A third area where feminist sociologists have given significant attention concerns issues of reflexive positioning in research projects (see, e.g., Hertz 1997; Letherby 2002; Ramazanoglu and Holland 2002). This reflexive positioning tends to take the form of positioning in terms of subject positions such as gender, class, ethnicity, sexuality, and geographical location. This predominant approach to reflexivity has, however, been criticized. By focusing on the researcher’s own subject positions, the discussion of reflexivity tends to remain fixed at the level of the researcher and how their subjectivity—especially in fieldwork and in writing up—influences research. An illustration of this weakness is Shulamit Reinharz’s (1997) piece, “Who Am I,” in which she reflects on her “20 different selves” (p. 5) and their influence on the research process, particularly fieldwork. These reflections may be useful in underlining the complexity of “self” in practical terms during research, but their inadvertent consequence is that the researcher—the privileged, often white, often middle class, and First World researcher— takes center stage. While engaged in dialogues about decentering the West, feminist researchers from Western industrialized countries simultaneously put themselves at the center while marginalizing the Third World narrator (Hale 1991). A further critique is that naming subject positionings does not address the question of how these subject positionings affect knowledge construction. As Daphne Patai (1991) argues, these gestures at self-positioning are often “deployed as badges”; they are meant to represent “one’s respect to ‘difference’ but do not affect any aspect of the research or the interpretive text” (p. 149). While social locations are important, reflexivity also means actively reflecting on personal, interpersonal, institutional, pragmatic, emotional, theoretical, epistemological, and ontological influences on our research and interpretive processes. That is, how do these reflexive positionings actually shape research practices and the knowledges that are ultimately produced?

While feminist researchers have recognized that reflexivity is important in data analysis, and in knowledge construction more generally (Mason 2002; Olesen et al. 1994; Pidgeon and Henwood 1997), the question remains as to how researchers can “do” reflexivity within the context of empirical research practice, and particularly the analysis and interpretation of narratives. As well stated by Ramazanoglu and Holland (2002): “Feminism has been stronger on honourable intentions for accessing power relations than on effective skills and strategies to enable researchers to overcome limits of understanding, and the difficulty of seeing ourselves as others see us” (p. 119).

Conclusions

Over the past three decades, there have been multiple intersections between feminism and the fields of methodology and epistemology. While initially claiming a particular privileged place around the names of “feminist methods,” “feminist methodologies,” and “feminist epistemologies,” greater attention to diversity and complexity in feminist efforts to research and “know” the lives of others, whether across the globe or within one’s local community, has meant that feminists have come to see themselves, and be seen by others, as key contributors to these burgeoning bodies of scholarship. Feminist research has become a well-used term for the work that feminists do when they take on either qualitative or quantitative research that is driven by, and aimed toward, a desire to challenge multiple hierarchies of inequalities within social life. Feminist scholars have made significant contributions to both mainstream and alternative thinking around issues of power, knowing, representation, reflexivity, and legitimation in methodological and epistemological discussions. Feminist sociologists have been particularly prominent in their participation in advancing such knowledge.

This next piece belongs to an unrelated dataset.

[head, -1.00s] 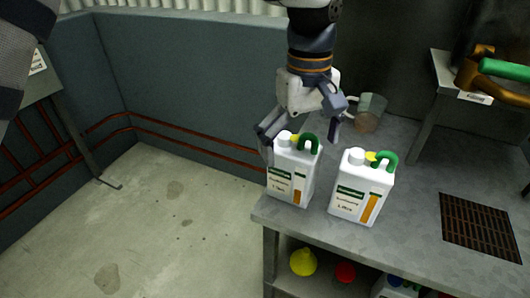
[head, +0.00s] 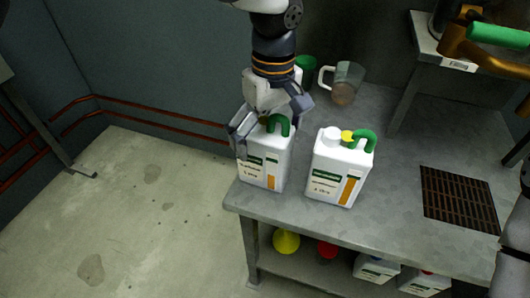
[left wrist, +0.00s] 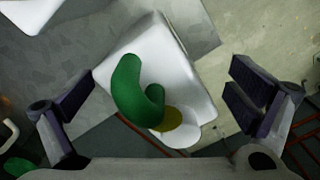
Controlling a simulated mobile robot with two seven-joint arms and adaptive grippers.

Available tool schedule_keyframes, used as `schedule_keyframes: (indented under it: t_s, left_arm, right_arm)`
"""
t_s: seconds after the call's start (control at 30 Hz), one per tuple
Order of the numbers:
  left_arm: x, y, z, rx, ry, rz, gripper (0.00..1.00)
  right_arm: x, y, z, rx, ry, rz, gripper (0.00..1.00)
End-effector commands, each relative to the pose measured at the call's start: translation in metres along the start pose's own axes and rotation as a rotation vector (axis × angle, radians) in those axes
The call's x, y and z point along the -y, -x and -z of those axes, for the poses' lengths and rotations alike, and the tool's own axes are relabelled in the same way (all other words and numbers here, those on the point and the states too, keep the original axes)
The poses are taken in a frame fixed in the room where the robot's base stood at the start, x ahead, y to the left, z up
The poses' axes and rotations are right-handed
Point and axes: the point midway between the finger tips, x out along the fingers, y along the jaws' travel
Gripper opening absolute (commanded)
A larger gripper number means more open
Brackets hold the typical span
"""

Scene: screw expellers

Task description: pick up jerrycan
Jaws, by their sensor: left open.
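Two white jerrycans with green handles stand upright on the metal table. The left jerrycan (head: 266,160) is near the table's left corner, and the right jerrycan (head: 339,172) stands a little to its right. My left gripper (head: 268,118) is over the top of the left jerrycan and partly hides its cap. In the left wrist view, the gripper (left wrist: 160,100) is open, with its fingers on either side of the jerrycan (left wrist: 160,55) and its green handle (left wrist: 132,92). I cannot tell whether a finger touches it. My right gripper is not in view.
A clear jug (head: 346,80) and a green cup (head: 305,68) stand behind the jerrycans. A dark grate (head: 458,197) is set in the table (head: 395,220) at the right. Yellow (head: 286,241) and red funnels and more containers are on the shelf below.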

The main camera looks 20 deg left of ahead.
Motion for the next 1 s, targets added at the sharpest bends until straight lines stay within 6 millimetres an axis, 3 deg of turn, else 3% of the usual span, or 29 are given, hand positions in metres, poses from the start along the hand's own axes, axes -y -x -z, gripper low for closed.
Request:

While the rich multidisciplinary feminist scholarship on methodologies and epistemologies and the development of a specific field of scholarship under the name of “feminist research,” has been nothing short of overwhelming in the past few decades, several areas of work still require attention. Such areas include the challenges for feminists in making sense of, and theorizing, men’s experiences (Doucet 2004; Grenz 2005; Presser 2005; Taylor and Rupp 2005); grappling with power in the internal workings of the research process, especially hierarchies of inequalities within feminist research teams and collaborations (see Mauthner and Edwards, forthcoming); greater attention to linking “knowing and doing” (Letherby 2002) and methodologies and epistemologies (e.g., Code 1995; Holland and Ramazanoglu 1994; Maynard 1994; Naples 2003; Ramazanoglu and Holland 2002); and actualizing what it means to “do” reflexivity, or to enact what Harding has called “strong reflexivity” (1993a) and “robust reflexivity” (1998). In the words of Lorraine Code, feminist researchers must continue in their efforts to reflect on and write about what it means to “know responsibly, to “know well” (see Code 1984, 1988, 1993, 1995) and to “create exemplary kinds of knowing” (Code 1993:39). Feminist sociologists are well positioned to lead such efforts.